Metals recover from early losses, Oil trades steady

March 9, 2018

London (Mar 9)  Precious Metals are trading lower today after the dollar index and stock market firmed in the previous trading session. Gold and Silver trended lower in the early session but have recovered since then to trade at 1320.60 and 16.49 respectively.

 The euro gave up gains against the dollar after Draghi indicated kept interest rates unchanged and said that monetary policy would be accommodative and any changes would be gradual.

 President Trump’s decision to impose import tariffs of 25% on steel and 10% on Aluminum on all countries excluding a few key allies was also a relief to the stock markets and further helped sour the sentiment for precious metals.

 The intraday bias should remain neutral with traders focusing on the key employment situation report scheduled in the evening.

 We maintain a neutral outlook on prices and would wait for NFP reports before taking positions in prcious metals. MCX Gold finds strong support at 30300 and then further lower at 30100 whereas, on the upside, critical resistance comes into play at 30500 in intraday.  Silver is consolidating into the range of 38900 - 38600.

Base Metals trade steady; Outlook remains weak

 Base Metals continue to remain weak despite the early short covering seen in the morning session. Copper and Nickel are trading in the green, at 6836.50 and 13387.50, up 0.27% and 1.36% respectively.

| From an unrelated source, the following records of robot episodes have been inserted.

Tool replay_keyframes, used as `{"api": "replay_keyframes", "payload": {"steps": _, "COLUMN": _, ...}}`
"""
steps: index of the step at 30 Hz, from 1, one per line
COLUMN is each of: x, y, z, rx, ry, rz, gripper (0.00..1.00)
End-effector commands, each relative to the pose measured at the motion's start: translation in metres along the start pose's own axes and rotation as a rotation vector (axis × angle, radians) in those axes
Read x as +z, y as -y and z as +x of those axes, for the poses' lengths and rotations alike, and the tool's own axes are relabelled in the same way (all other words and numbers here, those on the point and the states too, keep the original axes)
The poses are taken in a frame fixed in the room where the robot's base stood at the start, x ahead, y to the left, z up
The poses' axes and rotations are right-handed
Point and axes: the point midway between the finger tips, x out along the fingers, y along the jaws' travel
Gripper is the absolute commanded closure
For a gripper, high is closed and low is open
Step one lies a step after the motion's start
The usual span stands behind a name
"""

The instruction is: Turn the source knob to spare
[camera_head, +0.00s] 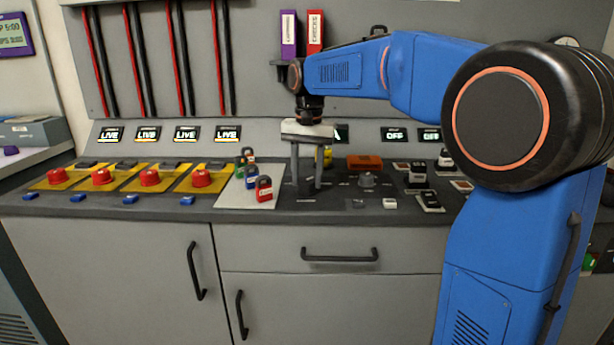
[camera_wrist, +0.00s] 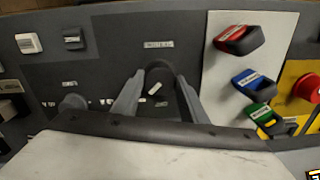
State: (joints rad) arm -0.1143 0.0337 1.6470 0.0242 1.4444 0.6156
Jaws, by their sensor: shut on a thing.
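A dark round knob (camera_wrist: 159,70) with a short white mark sits between my fingers in the wrist view. The mark lies tilted; the small lettering around the knob is too blurred to read, so I cannot tell which setting it points at. My gripper (camera_head: 306,187) reaches straight down onto the dark console panel, and its fingers are shut on this knob, one on each side. In the head view the fingers mostly hide the knob. A second, grey knob (camera_head: 367,180) stands apart to the right; it also shows in the wrist view (camera_wrist: 72,103).
Several padlocks (camera_head: 264,189) stand on a pale plate left of my gripper. Red knobs (camera_head: 150,177) on yellow plates line the left of the console. An orange block (camera_head: 365,162) and black and white switches (camera_head: 418,173) are to the right. Drawer handles (camera_head: 339,256) stick out below.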

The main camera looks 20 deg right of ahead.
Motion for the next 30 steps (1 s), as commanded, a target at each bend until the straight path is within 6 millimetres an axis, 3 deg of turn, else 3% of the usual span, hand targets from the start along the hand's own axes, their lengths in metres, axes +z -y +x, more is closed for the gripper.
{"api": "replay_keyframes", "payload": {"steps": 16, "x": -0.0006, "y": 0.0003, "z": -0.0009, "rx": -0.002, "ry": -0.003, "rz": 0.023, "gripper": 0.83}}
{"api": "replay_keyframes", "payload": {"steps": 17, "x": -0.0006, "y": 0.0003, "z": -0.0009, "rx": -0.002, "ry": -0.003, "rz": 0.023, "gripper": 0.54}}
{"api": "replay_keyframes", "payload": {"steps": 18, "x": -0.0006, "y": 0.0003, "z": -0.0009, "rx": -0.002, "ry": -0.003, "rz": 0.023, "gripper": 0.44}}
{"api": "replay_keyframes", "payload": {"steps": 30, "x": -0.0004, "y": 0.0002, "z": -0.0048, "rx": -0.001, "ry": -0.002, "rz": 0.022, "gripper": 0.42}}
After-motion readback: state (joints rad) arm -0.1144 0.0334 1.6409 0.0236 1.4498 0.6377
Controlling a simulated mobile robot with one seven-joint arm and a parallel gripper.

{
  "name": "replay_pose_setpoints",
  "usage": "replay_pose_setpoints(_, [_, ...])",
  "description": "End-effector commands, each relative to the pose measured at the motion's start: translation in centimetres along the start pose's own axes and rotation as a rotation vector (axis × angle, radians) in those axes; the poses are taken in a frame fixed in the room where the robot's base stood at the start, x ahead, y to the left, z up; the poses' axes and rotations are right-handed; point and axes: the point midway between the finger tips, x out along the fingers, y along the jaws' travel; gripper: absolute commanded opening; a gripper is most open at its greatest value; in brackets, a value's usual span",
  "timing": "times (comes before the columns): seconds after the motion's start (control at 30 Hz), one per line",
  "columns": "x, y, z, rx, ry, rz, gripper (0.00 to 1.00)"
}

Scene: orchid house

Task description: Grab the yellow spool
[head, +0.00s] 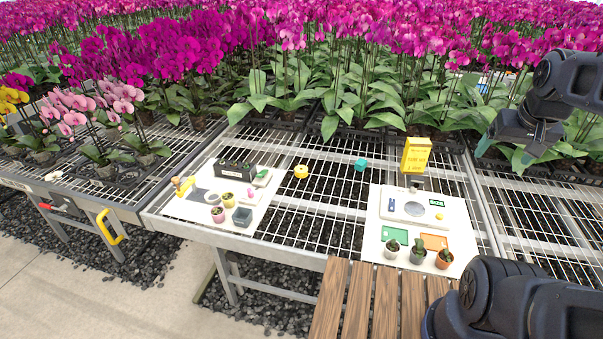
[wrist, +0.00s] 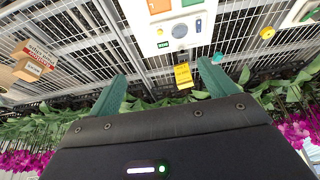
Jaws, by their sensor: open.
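The yellow spool (head: 301,171) is a small, short yellow round piece on the wire mesh bench, between the two white boards in the head view. It also shows at the upper right of the wrist view (wrist: 267,32). My gripper (head: 505,153) is at the upper right of the head view, raised above the bench and well apart from the spool. In the wrist view its two green fingers (wrist: 163,70) are spread wide with nothing between them.
A teal block (head: 361,165) lies right of the spool. The left board (head: 240,224) holds small pots and a black tray. The right board (head: 372,236) bears a scale, cards and potted plants; a yellow sign (head: 415,155) stands behind. Orchids crowd the back.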

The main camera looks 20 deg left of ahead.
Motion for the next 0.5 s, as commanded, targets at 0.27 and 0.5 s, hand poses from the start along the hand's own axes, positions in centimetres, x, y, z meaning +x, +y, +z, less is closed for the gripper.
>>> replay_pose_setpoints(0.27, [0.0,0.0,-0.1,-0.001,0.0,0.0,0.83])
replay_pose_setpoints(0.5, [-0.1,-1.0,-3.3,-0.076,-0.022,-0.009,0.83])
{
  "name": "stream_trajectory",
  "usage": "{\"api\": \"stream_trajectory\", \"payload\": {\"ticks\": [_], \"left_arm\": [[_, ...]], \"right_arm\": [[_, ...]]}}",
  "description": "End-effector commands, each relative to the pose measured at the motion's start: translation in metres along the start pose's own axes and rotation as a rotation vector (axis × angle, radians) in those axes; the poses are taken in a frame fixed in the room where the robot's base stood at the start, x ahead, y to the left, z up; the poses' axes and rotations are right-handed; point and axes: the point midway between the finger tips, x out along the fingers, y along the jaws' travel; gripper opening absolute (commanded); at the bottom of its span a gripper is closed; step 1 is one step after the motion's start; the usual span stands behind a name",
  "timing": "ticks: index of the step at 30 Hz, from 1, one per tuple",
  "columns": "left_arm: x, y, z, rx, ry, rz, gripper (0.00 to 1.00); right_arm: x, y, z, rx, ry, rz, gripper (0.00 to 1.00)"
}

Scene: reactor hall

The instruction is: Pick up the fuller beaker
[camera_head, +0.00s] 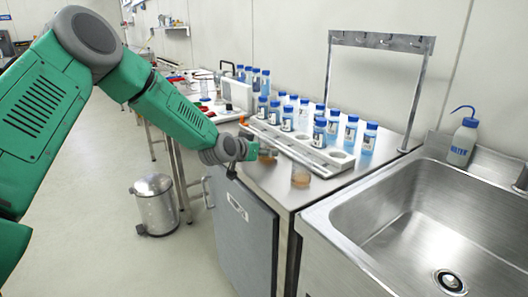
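Two small clear beakers with brownish contents stand near the front edge of the steel counter (262,184). The near beaker (300,174) is in plain view, with a low layer of amber liquid. The other beaker (268,151) is farther back and partly hidden by my left gripper (254,148); its fill level is hard to judge. My left arm reaches in from the left, and its gripper is right beside that farther beaker. The fingers are small and overlap the beaker, so I cannot tell whether they are open or touching it. My right gripper is out of view.
A pale rack (318,158) and several blue-capped bottles (332,125) stand behind the beakers. A metal frame with hooks (382,41) rises at the back. A sink (430,215) with a wash bottle (463,140) is at right. A bin (155,204) stands on the floor.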

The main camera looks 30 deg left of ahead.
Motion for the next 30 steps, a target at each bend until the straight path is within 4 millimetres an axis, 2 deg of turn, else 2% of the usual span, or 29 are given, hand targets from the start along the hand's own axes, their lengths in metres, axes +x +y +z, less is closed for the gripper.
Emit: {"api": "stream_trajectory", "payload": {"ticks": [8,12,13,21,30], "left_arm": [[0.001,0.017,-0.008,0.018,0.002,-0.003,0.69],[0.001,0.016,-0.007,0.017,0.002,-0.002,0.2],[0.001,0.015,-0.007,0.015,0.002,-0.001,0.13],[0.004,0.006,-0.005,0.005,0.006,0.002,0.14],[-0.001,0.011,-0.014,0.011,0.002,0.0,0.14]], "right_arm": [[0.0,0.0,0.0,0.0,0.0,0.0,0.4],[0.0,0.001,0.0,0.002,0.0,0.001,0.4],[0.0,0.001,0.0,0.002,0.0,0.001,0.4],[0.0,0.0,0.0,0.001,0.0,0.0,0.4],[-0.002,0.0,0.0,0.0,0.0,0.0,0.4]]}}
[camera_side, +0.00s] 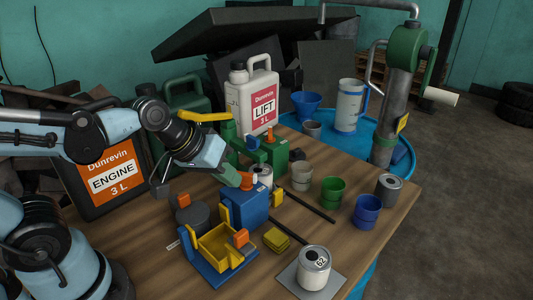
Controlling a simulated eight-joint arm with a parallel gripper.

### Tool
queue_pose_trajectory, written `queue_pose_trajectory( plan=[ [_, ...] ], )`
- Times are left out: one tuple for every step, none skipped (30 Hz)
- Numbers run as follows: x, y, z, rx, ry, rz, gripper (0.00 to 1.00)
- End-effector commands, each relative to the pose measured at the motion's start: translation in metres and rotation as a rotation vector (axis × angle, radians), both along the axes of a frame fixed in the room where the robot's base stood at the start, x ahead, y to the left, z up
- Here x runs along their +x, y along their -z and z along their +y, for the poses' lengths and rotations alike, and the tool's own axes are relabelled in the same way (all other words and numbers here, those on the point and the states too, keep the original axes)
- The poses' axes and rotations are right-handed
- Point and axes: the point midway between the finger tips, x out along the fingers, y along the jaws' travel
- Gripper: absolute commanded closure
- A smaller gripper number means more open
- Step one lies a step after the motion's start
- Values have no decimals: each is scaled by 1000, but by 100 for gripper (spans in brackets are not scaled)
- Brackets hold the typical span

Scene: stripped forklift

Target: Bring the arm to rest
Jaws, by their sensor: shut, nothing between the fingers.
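My arm reaches in from the left. My gripper (238,180) points down and to the right, just above the blue box (243,206) with orange parts. Its fingers are shut with nothing held. Whether the tips touch the orange piece on the box cannot be told from this view. A blue stand with a yellow tray (216,248) is in front of the box.
A can marked 52 (314,268) stands on a grey plate at the front. Green (333,191) and blue (367,211) cups stand right. A white LIFT jug (252,97) and green fixture (272,152) stand behind; an orange-labelled ENGINE jug (110,180) stands beside my arm.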

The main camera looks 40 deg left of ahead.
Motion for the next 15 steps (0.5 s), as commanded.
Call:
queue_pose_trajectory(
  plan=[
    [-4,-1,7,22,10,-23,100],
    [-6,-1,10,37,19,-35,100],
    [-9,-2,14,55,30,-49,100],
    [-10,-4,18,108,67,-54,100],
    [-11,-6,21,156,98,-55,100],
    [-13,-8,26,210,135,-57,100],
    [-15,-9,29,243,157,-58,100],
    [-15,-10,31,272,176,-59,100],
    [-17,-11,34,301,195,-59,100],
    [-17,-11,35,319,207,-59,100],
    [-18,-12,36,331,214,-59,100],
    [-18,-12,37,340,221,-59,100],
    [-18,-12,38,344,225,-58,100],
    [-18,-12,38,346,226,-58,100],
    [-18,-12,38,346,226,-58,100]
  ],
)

 China's CPI accelerated to +2.9% y/y in February, beating the expectation of +2.4%, from +1.5% a month ago. PPI eased to +3.7% from January's +4.3%. The market had anticipated a milder slowdown to+3.8%.

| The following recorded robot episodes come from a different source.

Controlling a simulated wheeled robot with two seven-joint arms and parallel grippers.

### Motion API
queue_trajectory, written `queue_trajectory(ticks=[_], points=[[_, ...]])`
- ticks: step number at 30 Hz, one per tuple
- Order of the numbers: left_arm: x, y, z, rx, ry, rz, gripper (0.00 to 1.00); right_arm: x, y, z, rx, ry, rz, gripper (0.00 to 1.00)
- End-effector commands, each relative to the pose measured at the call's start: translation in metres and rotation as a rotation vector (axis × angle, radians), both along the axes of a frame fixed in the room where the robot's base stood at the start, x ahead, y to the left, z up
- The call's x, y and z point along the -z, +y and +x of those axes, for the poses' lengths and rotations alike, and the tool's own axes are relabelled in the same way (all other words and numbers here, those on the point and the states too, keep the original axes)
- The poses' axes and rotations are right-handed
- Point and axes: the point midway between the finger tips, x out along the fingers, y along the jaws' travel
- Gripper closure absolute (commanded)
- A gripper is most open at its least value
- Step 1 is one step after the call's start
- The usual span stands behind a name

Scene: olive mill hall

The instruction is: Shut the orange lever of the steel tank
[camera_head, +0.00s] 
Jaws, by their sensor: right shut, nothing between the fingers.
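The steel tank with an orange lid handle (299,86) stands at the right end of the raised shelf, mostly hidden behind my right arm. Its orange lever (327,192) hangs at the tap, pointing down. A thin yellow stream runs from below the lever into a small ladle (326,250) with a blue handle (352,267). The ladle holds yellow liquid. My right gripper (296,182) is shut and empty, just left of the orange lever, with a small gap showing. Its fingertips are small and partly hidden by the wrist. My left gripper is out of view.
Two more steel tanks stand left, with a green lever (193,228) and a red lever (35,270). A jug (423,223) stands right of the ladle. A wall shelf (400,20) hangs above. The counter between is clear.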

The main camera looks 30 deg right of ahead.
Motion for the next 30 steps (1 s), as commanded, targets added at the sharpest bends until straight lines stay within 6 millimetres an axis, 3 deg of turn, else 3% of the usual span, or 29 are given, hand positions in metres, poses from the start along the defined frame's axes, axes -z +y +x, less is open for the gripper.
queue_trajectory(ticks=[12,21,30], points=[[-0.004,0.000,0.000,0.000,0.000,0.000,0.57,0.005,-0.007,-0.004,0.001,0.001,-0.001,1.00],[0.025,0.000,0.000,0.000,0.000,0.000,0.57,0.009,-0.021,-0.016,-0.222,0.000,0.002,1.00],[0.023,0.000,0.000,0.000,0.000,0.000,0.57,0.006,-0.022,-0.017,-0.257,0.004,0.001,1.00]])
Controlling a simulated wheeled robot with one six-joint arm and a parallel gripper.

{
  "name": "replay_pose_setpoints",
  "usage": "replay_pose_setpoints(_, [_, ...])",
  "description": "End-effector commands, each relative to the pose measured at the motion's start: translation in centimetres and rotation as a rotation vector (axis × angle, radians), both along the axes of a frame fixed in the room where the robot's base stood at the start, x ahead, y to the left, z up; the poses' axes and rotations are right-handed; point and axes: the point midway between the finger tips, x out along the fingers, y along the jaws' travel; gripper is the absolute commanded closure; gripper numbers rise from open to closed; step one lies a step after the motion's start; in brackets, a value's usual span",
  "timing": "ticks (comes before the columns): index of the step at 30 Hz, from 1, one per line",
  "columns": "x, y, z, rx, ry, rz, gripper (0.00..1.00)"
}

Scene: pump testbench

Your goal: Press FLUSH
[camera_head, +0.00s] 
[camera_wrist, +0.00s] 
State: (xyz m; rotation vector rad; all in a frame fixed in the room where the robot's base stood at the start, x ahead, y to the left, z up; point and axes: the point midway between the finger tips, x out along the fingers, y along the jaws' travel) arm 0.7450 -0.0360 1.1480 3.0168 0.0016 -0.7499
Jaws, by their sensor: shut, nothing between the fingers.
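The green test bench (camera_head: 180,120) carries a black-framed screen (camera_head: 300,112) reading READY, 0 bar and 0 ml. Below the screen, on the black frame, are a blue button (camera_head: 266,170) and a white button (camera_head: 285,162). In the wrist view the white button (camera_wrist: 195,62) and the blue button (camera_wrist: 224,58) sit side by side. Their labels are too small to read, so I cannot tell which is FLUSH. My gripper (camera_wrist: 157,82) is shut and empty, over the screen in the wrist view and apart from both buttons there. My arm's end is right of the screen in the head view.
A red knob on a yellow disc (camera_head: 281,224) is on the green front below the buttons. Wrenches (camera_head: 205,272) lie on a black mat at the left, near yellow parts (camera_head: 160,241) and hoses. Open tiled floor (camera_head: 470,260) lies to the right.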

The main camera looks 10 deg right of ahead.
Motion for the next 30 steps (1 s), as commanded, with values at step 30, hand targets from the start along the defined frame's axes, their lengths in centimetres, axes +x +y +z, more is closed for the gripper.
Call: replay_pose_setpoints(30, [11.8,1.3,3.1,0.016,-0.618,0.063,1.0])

 The immediate term trend in Base Metals should weaken further after prices broke below key support levels this week. Copper should see further selling if it breaks below 445 and test previous supports at 442-438 next week.

 Nickel should also break further to test support at 840 and only a breakdown below this would see the metal decline to 800-810 in the short term.

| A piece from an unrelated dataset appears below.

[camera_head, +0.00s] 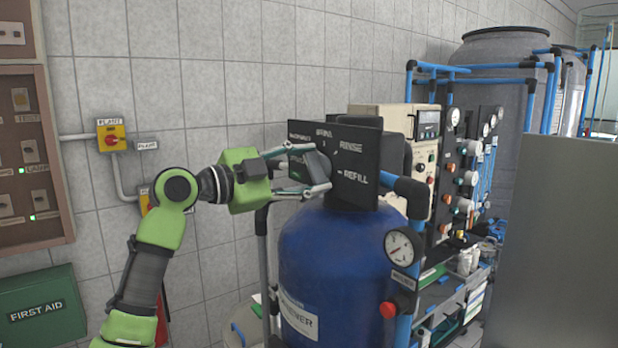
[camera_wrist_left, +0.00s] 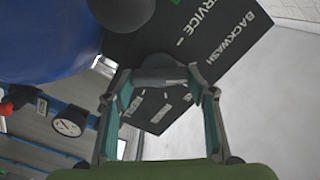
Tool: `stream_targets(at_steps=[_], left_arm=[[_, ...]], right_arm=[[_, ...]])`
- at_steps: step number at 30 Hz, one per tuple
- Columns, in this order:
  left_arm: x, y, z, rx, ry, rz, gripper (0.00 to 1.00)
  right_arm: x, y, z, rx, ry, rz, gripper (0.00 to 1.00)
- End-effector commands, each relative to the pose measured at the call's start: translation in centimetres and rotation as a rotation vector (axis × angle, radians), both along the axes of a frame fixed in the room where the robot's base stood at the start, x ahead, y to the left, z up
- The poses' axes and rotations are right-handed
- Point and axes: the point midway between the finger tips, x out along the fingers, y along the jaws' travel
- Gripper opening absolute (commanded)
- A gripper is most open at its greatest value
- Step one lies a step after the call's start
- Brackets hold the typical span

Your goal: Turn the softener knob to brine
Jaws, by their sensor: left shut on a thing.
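The softener is a blue tank (camera_head: 325,255) with a black control panel (camera_head: 358,148) on top. The panel carries white labels; BRINE is along the top edge, RINSE at upper right, REFILL at lower right. In the left wrist view the panel (camera_wrist_left: 225,50) shows SERVICE and BACKWASH. My left gripper (camera_head: 318,172) comes from the left, its fingers shut on the dark softener knob (camera_head: 320,163) at the panel's front. The fingers (camera_wrist_left: 160,85) partly hide the knob in the wrist view, and which label it points to cannot be told. My right gripper is not in view.
A pressure gauge (camera_head: 402,246) and red button (camera_head: 388,310) sit at the tank's right. An instrument rack (camera_head: 470,180) stands behind. A grey panel (camera_head: 555,245) fills the right. Wall switches (camera_head: 111,137) and a green first-aid box (camera_head: 40,307) are at left.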

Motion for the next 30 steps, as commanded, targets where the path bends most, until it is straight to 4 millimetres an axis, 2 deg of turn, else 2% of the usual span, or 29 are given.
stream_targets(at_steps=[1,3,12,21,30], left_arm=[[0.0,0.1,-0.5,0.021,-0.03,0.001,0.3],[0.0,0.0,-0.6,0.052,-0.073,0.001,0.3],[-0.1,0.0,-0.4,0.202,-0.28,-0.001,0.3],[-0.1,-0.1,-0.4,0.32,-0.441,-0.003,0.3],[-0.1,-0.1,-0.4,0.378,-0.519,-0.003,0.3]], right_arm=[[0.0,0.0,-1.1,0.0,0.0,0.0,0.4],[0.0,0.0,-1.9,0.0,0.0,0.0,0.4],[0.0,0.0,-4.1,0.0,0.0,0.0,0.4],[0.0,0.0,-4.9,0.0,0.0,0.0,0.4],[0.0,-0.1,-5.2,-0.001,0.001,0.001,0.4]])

Crude Oil recovers slightly; Rigs count to be key

 Crude Oil prices have recovered since morning having touched a low of 60.32 and is now trading at 60.63, up 0.85% whereas Natural Gas is down 2.737, down 0.69% currently.

 Crude Oil continues to trade with a negative bias as higher inventories and increasing production from the US force traders to cover longs and stay on the sidelines.

 The intraday bias remains weak and we expect prices to decline further if it breaks below 60.00 today with the next support levels placed at 59.20 today whereas, on the upside, a break above 61.00 should see prices move higher in the short term.

 Natural Gas also fell lower after storage reports showed a lower than expected draw in stocks – intraday supports are placed at 178-177 breaking which further downside can be expected today.